Thanks for the feedback guys. My grain is milled at my brew shop and I've been milling it the same way there for a few years at least. I wouldn't have expected the pump/counterflow to impact the efficiency.

I have been targeting lower mash temps lately for pale ales and saison styles. My mash tun is just a cooler so controlling the mash temperature isn't an exact science. Maybe I've just been a little low on mash temp resulting in less sugar being created?

Any tips for improving on mashing in a cooler?

Haven't made any changes in the sparge process.
 
Your brew shop may have "adjusted" the mill or it has slipped. Look at the crush and you'll know. You could ask them to re-adjust it or run it through twice. Small grains like wheat and rye really need their own narrower gap setting. Adding a pound (or 2) of base malt is an easy insurance to reach your OG. Your LHBS may count on that :D

Milling your own is the best way to have full control. A Corona mill or a generic spin-off is fairly cheap (< $50).

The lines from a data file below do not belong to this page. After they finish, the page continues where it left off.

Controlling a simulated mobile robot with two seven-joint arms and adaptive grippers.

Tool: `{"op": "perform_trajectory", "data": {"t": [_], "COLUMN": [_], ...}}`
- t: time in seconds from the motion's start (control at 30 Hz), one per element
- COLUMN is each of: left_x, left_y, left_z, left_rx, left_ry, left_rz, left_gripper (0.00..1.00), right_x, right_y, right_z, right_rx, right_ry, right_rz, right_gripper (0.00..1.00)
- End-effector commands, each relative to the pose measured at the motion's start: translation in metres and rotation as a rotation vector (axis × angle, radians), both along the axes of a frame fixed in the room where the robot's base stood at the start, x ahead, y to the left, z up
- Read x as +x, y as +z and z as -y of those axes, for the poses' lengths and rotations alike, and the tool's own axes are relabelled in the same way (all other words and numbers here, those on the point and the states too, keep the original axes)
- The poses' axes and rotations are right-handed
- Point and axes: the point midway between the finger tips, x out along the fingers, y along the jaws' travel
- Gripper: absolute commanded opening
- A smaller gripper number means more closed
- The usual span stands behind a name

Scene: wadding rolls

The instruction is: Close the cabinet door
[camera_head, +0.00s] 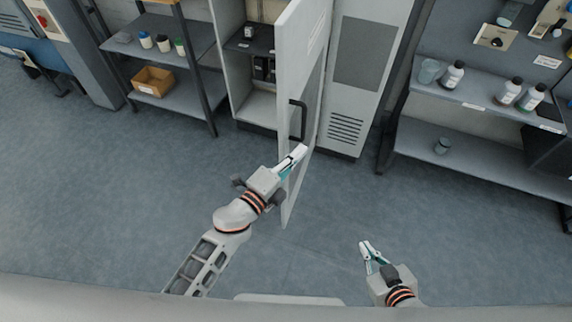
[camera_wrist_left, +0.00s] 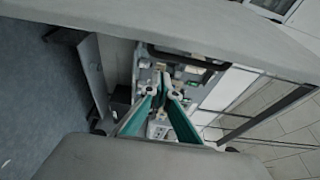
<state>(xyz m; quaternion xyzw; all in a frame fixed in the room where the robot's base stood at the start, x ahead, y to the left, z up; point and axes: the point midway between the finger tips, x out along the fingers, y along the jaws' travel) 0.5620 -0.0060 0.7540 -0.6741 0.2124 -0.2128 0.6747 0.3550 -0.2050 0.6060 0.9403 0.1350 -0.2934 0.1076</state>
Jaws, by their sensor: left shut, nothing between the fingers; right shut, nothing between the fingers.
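The cabinet (camera_head: 257,103) stands at the back centre, with its interior shelves showing. Its light grey cabinet door (camera_head: 318,70) stands wide open, swung out toward me, with a black handle (camera_head: 302,120) on it. My left gripper (camera_head: 304,149) is shut and empty. It overlaps the door in the head view, just below the handle; whether it touches the door I cannot tell. Its teal fingers also show closed together in the left wrist view (camera_wrist_left: 163,88). My right gripper (camera_head: 365,246) is shut and empty, low over the floor, right of the door and apart from it.
A shelf rack (camera_head: 180,82) with jars and a cardboard box (camera_head: 153,81) stands left of the cabinet. A tall vented grey unit (camera_head: 352,100) adjoins it on the right. A bench with bottles (camera_head: 452,75) stands further right. The floor (camera_head: 120,190) in front is clear.

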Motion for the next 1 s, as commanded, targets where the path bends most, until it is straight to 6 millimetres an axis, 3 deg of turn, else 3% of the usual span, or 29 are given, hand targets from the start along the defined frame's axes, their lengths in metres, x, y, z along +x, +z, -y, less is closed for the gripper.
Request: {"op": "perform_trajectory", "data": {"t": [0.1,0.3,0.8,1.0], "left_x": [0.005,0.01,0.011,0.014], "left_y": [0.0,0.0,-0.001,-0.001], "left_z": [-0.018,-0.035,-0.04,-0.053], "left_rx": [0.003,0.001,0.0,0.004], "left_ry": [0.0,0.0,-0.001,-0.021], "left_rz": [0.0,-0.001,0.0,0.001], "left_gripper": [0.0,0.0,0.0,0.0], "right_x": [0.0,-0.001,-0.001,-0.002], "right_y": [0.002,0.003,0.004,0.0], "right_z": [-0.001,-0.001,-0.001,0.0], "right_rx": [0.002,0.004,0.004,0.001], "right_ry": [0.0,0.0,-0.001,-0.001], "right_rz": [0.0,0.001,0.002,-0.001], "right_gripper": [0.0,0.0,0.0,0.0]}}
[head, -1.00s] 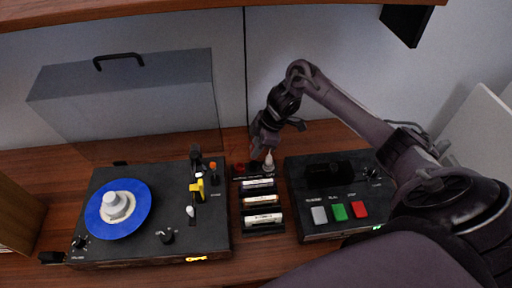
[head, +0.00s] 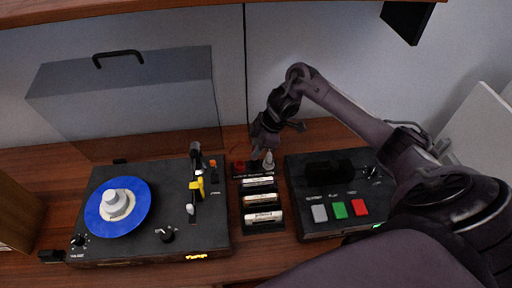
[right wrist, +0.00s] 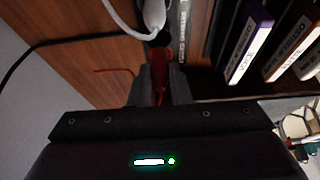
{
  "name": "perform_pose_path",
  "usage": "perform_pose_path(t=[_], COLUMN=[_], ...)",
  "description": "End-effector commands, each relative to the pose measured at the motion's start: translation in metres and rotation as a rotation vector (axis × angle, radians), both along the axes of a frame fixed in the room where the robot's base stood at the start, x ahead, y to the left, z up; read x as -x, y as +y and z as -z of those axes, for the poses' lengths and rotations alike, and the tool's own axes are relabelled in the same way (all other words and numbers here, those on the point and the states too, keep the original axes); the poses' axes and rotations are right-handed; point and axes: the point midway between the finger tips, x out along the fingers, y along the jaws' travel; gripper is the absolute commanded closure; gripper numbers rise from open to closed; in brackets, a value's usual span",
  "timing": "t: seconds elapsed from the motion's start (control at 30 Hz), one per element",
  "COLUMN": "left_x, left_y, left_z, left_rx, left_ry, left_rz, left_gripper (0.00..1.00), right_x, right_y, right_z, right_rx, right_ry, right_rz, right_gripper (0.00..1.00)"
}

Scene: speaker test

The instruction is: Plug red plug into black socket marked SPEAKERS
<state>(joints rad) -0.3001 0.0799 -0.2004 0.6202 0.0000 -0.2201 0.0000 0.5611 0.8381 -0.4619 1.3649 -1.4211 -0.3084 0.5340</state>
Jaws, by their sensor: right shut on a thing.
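The red plug (right wrist: 158,82) sits between the two fingers of my right gripper (right wrist: 157,88) in the right wrist view, and the gripper is shut on it. In the head view my right gripper (head: 260,151) is low at the back of the small black socket strip (head: 252,175), between the two black devices. The strip has small lettering that I cannot read for sure. A red piece (head: 239,166) shows at its left end. The fingers hide part of the strip. I cannot tell whether the plug touches a socket. My left gripper is not in view.
A white plug (head: 269,160) stands at the strip's right end, close to my fingers. Cassettes in a black rack (head: 264,231) lie in front. A turntable (head: 95,248) is left and a deck with coloured buttons (head: 320,233) right. Grey wall lies behind.

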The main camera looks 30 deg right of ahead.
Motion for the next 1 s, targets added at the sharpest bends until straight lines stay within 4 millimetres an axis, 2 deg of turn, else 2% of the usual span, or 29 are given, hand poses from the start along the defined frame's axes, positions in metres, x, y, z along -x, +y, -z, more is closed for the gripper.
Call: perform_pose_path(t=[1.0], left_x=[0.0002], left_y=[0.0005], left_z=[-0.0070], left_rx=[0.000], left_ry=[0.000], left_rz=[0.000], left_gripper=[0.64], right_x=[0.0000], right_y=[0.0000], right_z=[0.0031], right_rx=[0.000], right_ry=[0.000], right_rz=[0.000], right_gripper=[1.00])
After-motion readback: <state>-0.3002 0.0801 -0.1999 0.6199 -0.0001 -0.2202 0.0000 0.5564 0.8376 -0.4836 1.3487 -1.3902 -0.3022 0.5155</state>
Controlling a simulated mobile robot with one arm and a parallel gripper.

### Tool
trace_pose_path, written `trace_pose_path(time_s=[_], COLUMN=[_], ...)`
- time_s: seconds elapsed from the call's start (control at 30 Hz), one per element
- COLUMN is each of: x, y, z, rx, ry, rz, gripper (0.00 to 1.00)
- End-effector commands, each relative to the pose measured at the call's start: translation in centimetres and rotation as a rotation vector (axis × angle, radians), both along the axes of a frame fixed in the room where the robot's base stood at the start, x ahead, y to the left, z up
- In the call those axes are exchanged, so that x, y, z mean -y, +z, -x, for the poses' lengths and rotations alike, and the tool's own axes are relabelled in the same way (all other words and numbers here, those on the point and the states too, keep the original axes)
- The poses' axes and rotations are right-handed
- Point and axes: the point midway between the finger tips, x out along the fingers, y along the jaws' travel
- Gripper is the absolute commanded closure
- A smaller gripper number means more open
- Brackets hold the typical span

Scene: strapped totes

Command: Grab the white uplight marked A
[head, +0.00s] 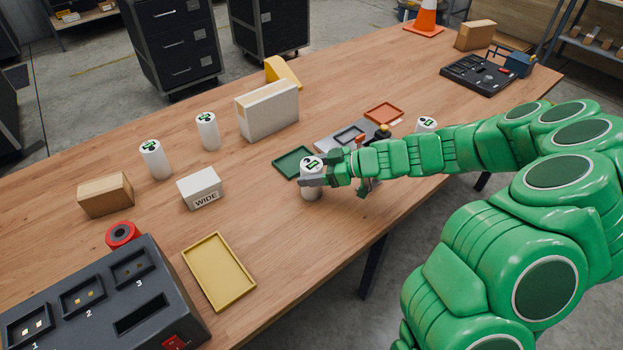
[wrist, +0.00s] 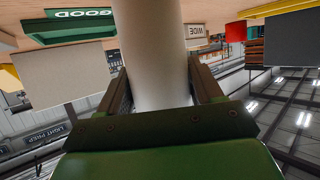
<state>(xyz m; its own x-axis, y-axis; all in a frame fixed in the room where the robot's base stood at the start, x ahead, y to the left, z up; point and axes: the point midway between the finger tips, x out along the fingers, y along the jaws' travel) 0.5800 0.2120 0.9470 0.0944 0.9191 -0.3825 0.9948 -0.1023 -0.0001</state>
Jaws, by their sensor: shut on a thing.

Or save up for a roller mill if you brew enough. I bought a Monster Mill and just love it.

Tips for mashing in cooler:

  • Preheat the mash tun with your strike water 5-10' before mashing. That water needs to be hotter than your target strike temp of course, and you have to find out how much hotter depending on your system and methods. Add grains when the temp has dropped to the right point.
  • Use online calculator (e.g., Brew365, BrewersFriend) to calculate temp and volume of strike water. I've found I need to start at 4 degrees higher, since that's what I lose when stirring in the grains, break up dough balls, and mix it all up. I typically use 1.25-1.33 water/grain ratio. The larger the mash volume, and higher the ratio, the better it keeps its target temp (more mass inertia). But don't go too thin.
  • Cover the grain bed with aluminum foil. Stick your thermometer through the foil.
  • Every time you open the cooler you lose heat, so minimize doing that as much as possible.
  • Have a gallon of (near) boiling water ready to raise the mash temp if it's dropping too low. Again you stand to lose a degree or 2 when opening and stirring, so count on that or you keep chasing your own tail, so to speak.
  • Some people stir at the halfway point, others let it ride.
  • Stir well before lautering.

I guess you're batch sparging, which is the easiest and should give you a very decent efficiency (mine is around 80-85%). Calculate the total sparge water volume needed, and do 2 sparges of equal volume. Stir well, let rest for a minute or 2, and lauter. Repeat. I sometimes catch a bit of 3rd runnings, and steep my dark grains in that, separately, or boil it on the side.